Role Assignment: Here the key considerations are how important it is that students accurately play specific roles at the international, domestic, or individual level; the level of preparation such a portrayal requires for students and instructors; and how to assign roles when you have large classes.
Time Required: Perhaps the most useful categorization in the article, I expand on Rebecca Glazier’s (2011) concept of low-intensity simulations to define medium- and high-intensity simulations, and suggest that future publications of simulations be clear about which category they fall into.
Gameplay Mechanics: the mechanics of gameplay matter a lot in how the game is facilitated and communicated to students. Here I propose three categories: Board-Game style games, which use mechanics commonly found in commercial board games such as boards, cards, dice, defined rules, lack of a facilitator, and the emphasis of powers and abilities over inhabiting a role. Negotiation with Action Rounds, where students negotiate with each other over set rounds under a facilitator’s guidance, negotiating, choosing, and resolving a set of actions, sometimes with the aid of dice or other board-game mechanics that otherwise are not the primary method of gameplay. Finally, Negotiating for Agreement style-games are those where students are trying to create resolutions, agreements, contracts, policy, or some other kind of output and must work together in a open forum to do so.
Postgame Reflection: Finally, while the literature emphasizes the role of the oral and written debriefing, many articles fail to provide instructions on how to do so effectively for their game or simulation.

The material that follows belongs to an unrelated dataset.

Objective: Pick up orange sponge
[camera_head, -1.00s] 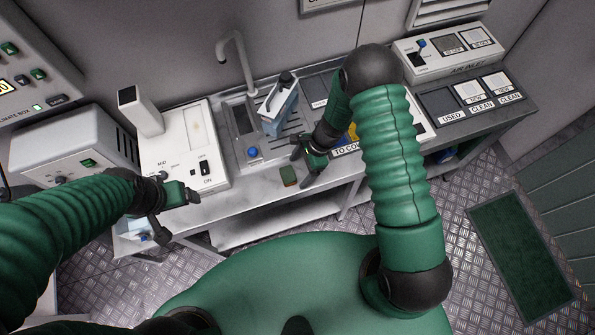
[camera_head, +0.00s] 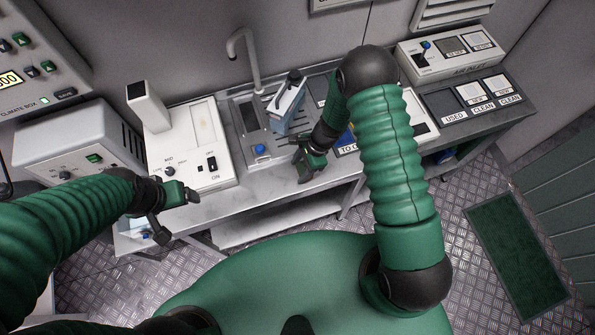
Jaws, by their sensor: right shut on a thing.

Authors also differ in whether and how they conduct assessment of their SAG, with some using pre-test/post-test direct measurements, others using indirect self-assessments of learning, and still others conducting anecdotal or no assessment at all.
I argue that individual assessment of SAGs is actually not necessary, as even the most well-designed assessments still tend to focus on a single iteration per set of students, subject to the way that particular instructor facilitated the activity. An alternative is to ground a SAG within the literature to show how it serves as a case or example that exemplifies the benefits of using active learning in the classroom. Authors should explain how the gameplay stimulates engagement, or how the scenario materials help build deep knowledge of a case, or how the debrief helps students engage in learning transfer.
Give the piece a read if you’d like to know more, and I encourage those publishing in this space to consider using these typologies to gain a more consistent characterization of games, which can help instructors who are trying to identify or create SAGs for their students.